The cost of a lease consists of two parts, the stamp and the legal expenses. The lowest stamp, until 1850, was £1 on the lease and £1 on the counterpart. Now the scale of duties on leases is fixed, by the 13th and 14th Vic., c. 97, at £1 for leases where the rent does not exceed £200, and at a graduated scale for leases at a lower rent, giving 6d. as the lowest duty for leases where the rent is under £5. What a grave censure on our system of taxation it is, to find a public officer, engaged in distributing large grants for the relief of distress, reporting that the want of leases was the main cause of that distress; and to find a proprietor enabled with truth to allege, that the stamp on the lease was one of the causes that prevented their being granted!

The second part of the cost of crofter leases also admits of a very effectual remedy. The real expense of preparing a lease is the necessity of inserting in it a number of covenants and conditions; and although the common forms or printed forms are used, still the trouble of copying them or filling them, and of comparing them to guard against mistakes, is very considerable. A plan for obviating this difficulty has been suggested by Mr.
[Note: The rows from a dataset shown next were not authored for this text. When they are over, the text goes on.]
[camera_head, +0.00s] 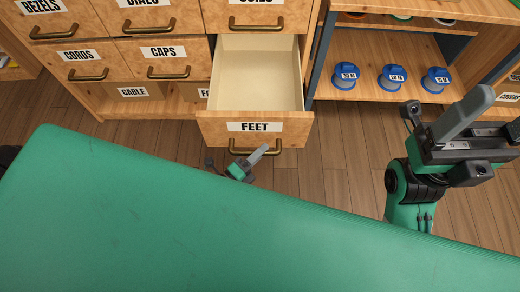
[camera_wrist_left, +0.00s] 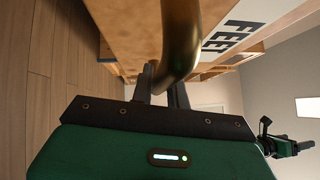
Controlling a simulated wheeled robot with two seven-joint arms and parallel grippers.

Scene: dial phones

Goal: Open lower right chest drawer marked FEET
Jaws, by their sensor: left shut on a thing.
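The FEET drawer (camera_head: 254,127) is the lower right drawer of the wooden chest, and it stands pulled well out. Its pale inside shows and looks empty. Its brass handle (camera_head: 278,150) is on the front below the label. My left gripper (camera_head: 262,151) is shut on that handle. In the left wrist view the handle (camera_wrist_left: 181,38) runs between the fingers, close to the FEET label (camera_wrist_left: 232,38). My right gripper (camera_head: 468,112) is raised at the right, away from the drawer; its finger opening does not show clearly.
The CAPS (camera_head: 163,52) and CORDS (camera_head: 76,57) drawers are shut. Blue labelled spools (camera_head: 392,77) stand on the shelf at right. Wooden floor (camera_head: 340,160) is clear between the arms.

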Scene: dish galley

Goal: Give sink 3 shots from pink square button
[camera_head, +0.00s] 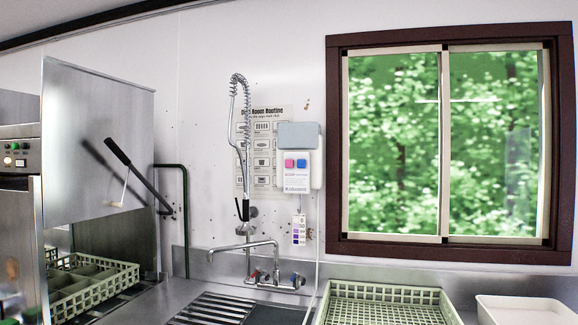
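A white and grey dispenser (297,138) hangs on the back wall, left of the window. It has a pink square button (289,163) and, just to its right, a blue button (302,163). A thin tube runs down from it towards the sink. The sink (270,315) shows only in part at the bottom edge, beside a ridged drainboard (214,309). A faucet (245,249) and a tall spring spray hose (240,130) stand behind it. Neither gripper is in view.
A pale green rack (385,292) and a white tub (525,309) stand to the right of the sink. A steel dishwasher (95,140) with a raised hood and a black handle (117,151) stands at left, with another green rack (95,277) inside. The wall before the buttons looks clear.

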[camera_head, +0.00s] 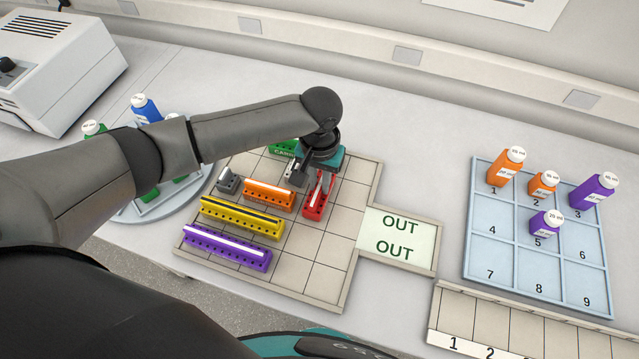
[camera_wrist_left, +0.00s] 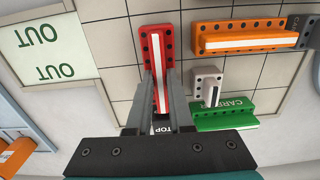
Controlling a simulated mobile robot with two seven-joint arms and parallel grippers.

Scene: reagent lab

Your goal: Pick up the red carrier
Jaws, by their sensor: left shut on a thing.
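The red carrier (camera_head: 314,208) is a short red block with a white strip on the tiled board (camera_head: 327,249), to the right of the orange carrier (camera_head: 269,194). In the left wrist view the red carrier (camera_wrist_left: 157,50) stretches from the top middle down between the fingers of my left gripper (camera_wrist_left: 160,97). My right gripper is not in view.
Yellow (camera_head: 241,217) and purple (camera_head: 226,248) carriers lie on the board. A green carrier (camera_wrist_left: 223,115) and a grey carrier (camera_wrist_left: 207,87) are close to the gripper. The OUT exit (camera_head: 399,236) is at the board's right. A numbered tray (camera_head: 482,268) holds bottles. Right-hand board tiles are bare.
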Robert Longfield, in his recent very able Report[1] to the Social Inquiry Society of Ireland; and his plan is as applicable to crofter leases in Scotland as to leases of small holdings in Ireland. “I would,” he says, “recommend that the common clauses inserted in every lease, covenant to pay rent, clause of distress and re-entry, to keep and deliver up in repair, should be legal obligations flowing from the mere contract of tenancy, and not from express stipulation; and thus the following form:—

A B agrees to let, and C D to take the lands of Blackacre for the term of forty years, from the 1st of May, 1851, at the rent of £100 per annum, payable half-yearly, on the 1st of November and 1st of May.
(Witness,) I A, A B,
O P, C D,

would comprehend and import all that is now contained in the ordinary printed leases.”—p. 20.